TASK OBJECTIVE
All of the material below is to be retyped exactly.

DATA EXCERPT
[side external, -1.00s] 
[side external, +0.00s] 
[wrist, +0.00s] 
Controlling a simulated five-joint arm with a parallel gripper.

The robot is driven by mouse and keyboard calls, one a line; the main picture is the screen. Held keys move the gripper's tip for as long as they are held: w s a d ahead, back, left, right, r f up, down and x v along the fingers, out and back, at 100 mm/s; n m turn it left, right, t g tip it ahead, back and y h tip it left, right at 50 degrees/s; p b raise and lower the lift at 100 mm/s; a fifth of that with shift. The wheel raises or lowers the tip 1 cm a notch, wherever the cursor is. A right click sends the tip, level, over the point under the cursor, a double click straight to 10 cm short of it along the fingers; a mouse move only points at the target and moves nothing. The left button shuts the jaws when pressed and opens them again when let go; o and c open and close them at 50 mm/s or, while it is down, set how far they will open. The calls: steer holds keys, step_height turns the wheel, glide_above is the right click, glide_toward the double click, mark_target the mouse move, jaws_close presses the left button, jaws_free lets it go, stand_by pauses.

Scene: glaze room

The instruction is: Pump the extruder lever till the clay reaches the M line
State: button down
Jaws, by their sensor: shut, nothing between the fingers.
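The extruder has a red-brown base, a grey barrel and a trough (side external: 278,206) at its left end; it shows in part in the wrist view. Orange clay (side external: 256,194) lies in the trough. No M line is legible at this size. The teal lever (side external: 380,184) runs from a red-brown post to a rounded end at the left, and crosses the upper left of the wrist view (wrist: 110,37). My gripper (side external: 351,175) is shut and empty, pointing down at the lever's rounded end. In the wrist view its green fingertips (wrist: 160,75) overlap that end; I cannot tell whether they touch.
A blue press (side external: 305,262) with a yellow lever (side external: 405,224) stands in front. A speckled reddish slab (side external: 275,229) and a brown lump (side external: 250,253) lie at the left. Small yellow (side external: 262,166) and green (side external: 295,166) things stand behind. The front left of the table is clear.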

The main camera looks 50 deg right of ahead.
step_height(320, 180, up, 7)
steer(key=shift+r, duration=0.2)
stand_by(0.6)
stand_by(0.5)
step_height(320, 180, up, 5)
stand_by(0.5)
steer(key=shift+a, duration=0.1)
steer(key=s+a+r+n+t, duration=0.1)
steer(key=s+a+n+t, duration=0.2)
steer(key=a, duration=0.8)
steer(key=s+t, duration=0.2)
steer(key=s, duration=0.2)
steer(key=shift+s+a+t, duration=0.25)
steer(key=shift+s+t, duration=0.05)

RESULT
[side external, -1.00s] 
[side external, +0.00s] 
[wrist, +0.00s] 
Controlling a simulated five-joint arm with a parallel gripper.

The robot is driven by mouse and keyboard calls, one a line; the main picture is the screen. Held keys move the gripper's tip for as long as they are held: w s a d ahead, back, left, right, r f up, down and x v along the fingers, out and back, at 100 mm/s; n m turn it left, right, t g tip it ahead, back and y h tip it left, right at 50 degrees/s; p b raise and lower the lift at 100 mm/s; a fifth of that with shift. The wheel raises or lowers the tip 1 cm a notch, wherever the cursor is. A right click sends the tip, level, over the point under the cursor, a double click straight to 10 cm short of it along the fingers; a mouse move only points at the target and moves nothing. The left button shuts the jaws when pressed and opens them again when let go; o and c open and close them at 50 mm/s or, while it is down, set how far they will open. The calls: steer holds keys, step_height turns the wheel, glide_above is the right click, glide_toward the double click, mark_target the mouse move, jaws_close presses the left button, jaws_free lets it go, stand_by pauses.

Scene: glaze room

The instruction is: Pump the extruder lever till the clay reaches the M line
State: button down
Jaws, by their sensor: shut, nothing between the fingers.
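The extruder has a red-brown base, a grey barrel and a trough (side external: 278,206) at its left end; it shows in part in the wrist view. Orange clay (side external: 256,194) lies in the trough. No M line is legible at this size. The teal lever (side external: 380,184) runs from a red-brown post to a rounded end at the left, and crosses the upper left of the wrist view (wrist: 110,37). My gripper (side external: 351,175) is shut and empty, pointing down at the lever's rounded end. In the wrist view its green fingertips (wrist: 160,75) overlap that end; I cannot tell whether they touch.
A blue press (side external: 305,262) with a yellow lever (side external: 405,224) stands in front. A speckled reddish slab (side external: 275,229) and a brown lump (side external: 250,253) lie at the left. Small yellow (side external: 262,166) and green (side external: 295,166) things stand behind. The front left of the table is clear.

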The main camera looks 50 deg right of ahead.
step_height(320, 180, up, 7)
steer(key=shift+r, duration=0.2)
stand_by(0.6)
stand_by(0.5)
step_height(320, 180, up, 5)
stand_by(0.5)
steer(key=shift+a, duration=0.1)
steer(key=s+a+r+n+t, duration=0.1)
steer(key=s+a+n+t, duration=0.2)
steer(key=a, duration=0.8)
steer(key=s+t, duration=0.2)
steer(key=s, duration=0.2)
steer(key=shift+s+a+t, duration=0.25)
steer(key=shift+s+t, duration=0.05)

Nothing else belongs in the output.